Pope Francis answers questions from journalists aboard his flight from Skopje, North Macedonia, to Rome May 7. (CNS/Paul Haring)
This story was updated at 3:45 p.m. CDT with information about other topics discussed during the press conference.
The Vatican commission studying the history of women serving as deacons in the Catholic Church has been unable to find consensus on their role in the early centuries of Christianity and is yet to give a "definitive response," Pope Francis said May 7.
In a press conference aboard the flight back to Rome after his three-day visit to Bulgaria and North Macedonia, the pope said the primary question is whether women who served as deacons were ordained in a manner similar to male deacons.
Each of the 12 members of the commission, said Francis, "thought differently."
"They worked together," the pope explained. "And they found agreement up to a certain point. But each one of them has their own vision, which doesn't accord with that of the others."
"They stopped there as a commission, and each one is studying and going ahead," he said.
Francis created the study commission in 2016, following a request from the umbrella group representing the world's Catholic sisters and nuns, known as the International Union of Superiors General. He had not spoken of the matter publicly since.
While the pontiff did not give his personal opinion on the role women deacons played in the first centuries of the Catholic Church, his remarks appear to effectively dash hopes the global institution will end its practice of having an all-male clergy soon.
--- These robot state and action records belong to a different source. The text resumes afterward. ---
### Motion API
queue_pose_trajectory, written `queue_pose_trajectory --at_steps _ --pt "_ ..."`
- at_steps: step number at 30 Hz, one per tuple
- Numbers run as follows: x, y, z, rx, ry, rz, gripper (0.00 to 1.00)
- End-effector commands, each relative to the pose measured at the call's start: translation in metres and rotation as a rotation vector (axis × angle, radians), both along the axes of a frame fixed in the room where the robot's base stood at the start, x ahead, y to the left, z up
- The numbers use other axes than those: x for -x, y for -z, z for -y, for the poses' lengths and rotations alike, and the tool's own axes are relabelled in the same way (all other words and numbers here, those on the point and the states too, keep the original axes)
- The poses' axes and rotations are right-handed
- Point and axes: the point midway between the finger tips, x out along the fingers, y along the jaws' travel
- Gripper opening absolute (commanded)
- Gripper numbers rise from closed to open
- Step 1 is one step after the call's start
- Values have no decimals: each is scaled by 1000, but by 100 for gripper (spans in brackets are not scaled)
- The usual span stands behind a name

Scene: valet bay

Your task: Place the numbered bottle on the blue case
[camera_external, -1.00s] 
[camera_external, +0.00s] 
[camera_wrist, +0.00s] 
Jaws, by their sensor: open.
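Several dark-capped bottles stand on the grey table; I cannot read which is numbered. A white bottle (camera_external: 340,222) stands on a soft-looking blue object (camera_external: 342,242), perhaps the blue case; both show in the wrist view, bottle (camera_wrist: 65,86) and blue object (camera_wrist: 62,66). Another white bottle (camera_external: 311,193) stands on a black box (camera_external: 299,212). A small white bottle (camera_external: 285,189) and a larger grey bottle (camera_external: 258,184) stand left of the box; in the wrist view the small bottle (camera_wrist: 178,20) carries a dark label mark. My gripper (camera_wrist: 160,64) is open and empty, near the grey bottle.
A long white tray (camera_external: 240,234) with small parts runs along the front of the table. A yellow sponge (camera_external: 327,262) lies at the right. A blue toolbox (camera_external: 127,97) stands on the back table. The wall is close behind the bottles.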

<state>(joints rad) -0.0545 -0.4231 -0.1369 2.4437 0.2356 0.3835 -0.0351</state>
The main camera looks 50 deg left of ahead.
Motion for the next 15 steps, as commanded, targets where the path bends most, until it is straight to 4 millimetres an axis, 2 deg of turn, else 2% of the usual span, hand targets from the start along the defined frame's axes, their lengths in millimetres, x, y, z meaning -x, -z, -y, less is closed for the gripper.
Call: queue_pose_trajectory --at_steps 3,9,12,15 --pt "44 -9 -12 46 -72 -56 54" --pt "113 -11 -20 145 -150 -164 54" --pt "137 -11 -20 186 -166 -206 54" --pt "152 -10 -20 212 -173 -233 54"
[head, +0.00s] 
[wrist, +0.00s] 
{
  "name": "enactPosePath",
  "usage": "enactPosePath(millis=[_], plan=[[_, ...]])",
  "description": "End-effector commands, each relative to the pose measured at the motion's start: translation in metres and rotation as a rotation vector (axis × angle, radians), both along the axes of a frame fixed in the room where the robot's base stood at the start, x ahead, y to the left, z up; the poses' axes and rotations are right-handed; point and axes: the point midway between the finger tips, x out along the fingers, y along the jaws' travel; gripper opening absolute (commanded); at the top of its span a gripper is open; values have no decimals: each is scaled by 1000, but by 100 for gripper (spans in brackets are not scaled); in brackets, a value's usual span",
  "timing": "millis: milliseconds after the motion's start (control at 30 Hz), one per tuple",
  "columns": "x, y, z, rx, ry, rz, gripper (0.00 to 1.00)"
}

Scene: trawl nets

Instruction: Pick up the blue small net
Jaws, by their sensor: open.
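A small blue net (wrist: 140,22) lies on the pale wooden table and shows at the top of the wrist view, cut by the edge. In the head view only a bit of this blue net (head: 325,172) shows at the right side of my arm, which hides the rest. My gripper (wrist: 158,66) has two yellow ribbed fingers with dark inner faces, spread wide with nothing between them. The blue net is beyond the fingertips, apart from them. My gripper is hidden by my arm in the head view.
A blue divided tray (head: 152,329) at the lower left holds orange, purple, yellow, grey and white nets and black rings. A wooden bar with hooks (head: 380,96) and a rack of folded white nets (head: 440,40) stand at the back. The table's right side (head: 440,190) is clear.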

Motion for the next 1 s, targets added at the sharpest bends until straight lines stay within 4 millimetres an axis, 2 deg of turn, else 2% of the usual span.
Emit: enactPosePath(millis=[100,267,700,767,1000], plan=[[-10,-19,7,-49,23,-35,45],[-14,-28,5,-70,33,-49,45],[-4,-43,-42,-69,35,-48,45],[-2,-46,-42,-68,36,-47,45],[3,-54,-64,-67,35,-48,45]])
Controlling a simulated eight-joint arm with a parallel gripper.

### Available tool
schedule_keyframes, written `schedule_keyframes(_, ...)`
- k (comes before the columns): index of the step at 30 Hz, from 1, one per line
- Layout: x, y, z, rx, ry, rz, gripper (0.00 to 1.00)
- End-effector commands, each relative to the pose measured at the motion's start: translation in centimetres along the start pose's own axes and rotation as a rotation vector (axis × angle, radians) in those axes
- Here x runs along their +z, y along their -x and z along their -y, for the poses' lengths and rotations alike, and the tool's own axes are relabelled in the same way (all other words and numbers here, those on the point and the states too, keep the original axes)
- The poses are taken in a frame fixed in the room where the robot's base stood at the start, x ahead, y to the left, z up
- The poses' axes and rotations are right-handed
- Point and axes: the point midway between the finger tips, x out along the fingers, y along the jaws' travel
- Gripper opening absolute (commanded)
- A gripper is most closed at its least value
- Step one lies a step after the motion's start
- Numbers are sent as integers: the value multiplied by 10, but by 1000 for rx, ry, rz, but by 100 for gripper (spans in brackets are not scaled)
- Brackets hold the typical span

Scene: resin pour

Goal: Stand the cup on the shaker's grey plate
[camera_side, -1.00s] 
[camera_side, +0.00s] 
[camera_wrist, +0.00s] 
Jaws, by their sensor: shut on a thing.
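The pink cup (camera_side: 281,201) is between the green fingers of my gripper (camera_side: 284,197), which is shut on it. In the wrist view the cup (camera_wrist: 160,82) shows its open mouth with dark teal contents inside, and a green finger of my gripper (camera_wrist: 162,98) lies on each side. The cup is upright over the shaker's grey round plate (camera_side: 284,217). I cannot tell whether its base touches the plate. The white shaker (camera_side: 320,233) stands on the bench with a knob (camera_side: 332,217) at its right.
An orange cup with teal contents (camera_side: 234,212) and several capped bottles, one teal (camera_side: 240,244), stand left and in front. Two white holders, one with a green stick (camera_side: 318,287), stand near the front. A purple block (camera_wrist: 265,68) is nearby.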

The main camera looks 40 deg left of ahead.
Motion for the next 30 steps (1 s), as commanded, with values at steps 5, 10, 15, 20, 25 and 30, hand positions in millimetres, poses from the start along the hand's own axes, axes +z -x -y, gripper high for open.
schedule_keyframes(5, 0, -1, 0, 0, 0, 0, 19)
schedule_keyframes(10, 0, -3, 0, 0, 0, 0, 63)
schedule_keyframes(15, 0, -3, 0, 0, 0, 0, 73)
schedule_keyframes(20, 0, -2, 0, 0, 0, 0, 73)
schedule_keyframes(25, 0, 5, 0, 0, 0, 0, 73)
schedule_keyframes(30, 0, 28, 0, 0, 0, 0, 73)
Pope John Paul II wrote in his 1994 apostolic letter Ordinatio Sacerdotalis that "the Church has no authority whatsoever" to ordain woman as priests, citing Jesus' choosing of only men to serve as his 12 apostles.
Many church historians have said, however, that there is abundant evidence that women served as deacons in the early centuries of the church. The apostle Paul mentions such a woman, Phoebe, in his letter to the Romans.
Francis said May 7 that the main unresolved question was whether the ordination women deacons received was "sacramental" or not. He said historical documents evaluated by the commission giving the formulas for ordination of women deacons showed they "are not the same as for men's diaconal ordination."
"They looked more like those for what would today be the blessing of an abbess," he said.
"There were women deacons at the beginning," said Francis. "But was it a sacramental ordination, or not? It's what they are discussing and are not seeing clearly."
"It is fundamental that there is not certainty that it was an ordination with the same formula and the same finality of men's ordination," he said.
Francis was asked about women deacons by NCR on behalf of the English-speaking journalists on the papal flight.
The pope made clear that he does not consider the matter of understanding how women deacons served as closed.
"We arrived at a certain point," he said. "But now each member of the commission is studying, according to their own thesis. This is good."
Although Francis said the individual members of the commission continue to study, he did not indicate if the group itself continues to be active as a Vatican body. The commission has been led by Cardinal Luis Ladaria, the head of the Congregation for the Doctrine of the Faith, and has had six male and six female members.
The pope said their initial report "could serve as the launching point for going ahead and studying, and giving a definitive response as to yes or no, according to the characteristics of the era."
"I am not afraid of studies," Francis added.
The May 7 press conference lasted about a half-hour. The pope also gave highlights of his trip abroad, where he had focused particularly on the needs of refugees living in Bulgaria and North Macedonia and on relations between the Catholic Church and the various Eastern Orthodox churches.
Francis called Bulgarian Orthodox Patriarch Neophyte, whom he met with May 5, "a man of God." The pontiff said that each of the patriarchs he has met with during his six-year papacy has left an impression.
"In the patriarchs, I have found brothers," said the pope, mentioning Constantinople's Bartholomew and Moscow's Kirill by name. "I do not want to exaggerate, but I want to say the word 'holy' — men of God."
"We are brothers," said Francis. "We cannot adore the Holy Trinity without having the united hands of brothers. This is my conviction, and also of the patriarchs, all of them."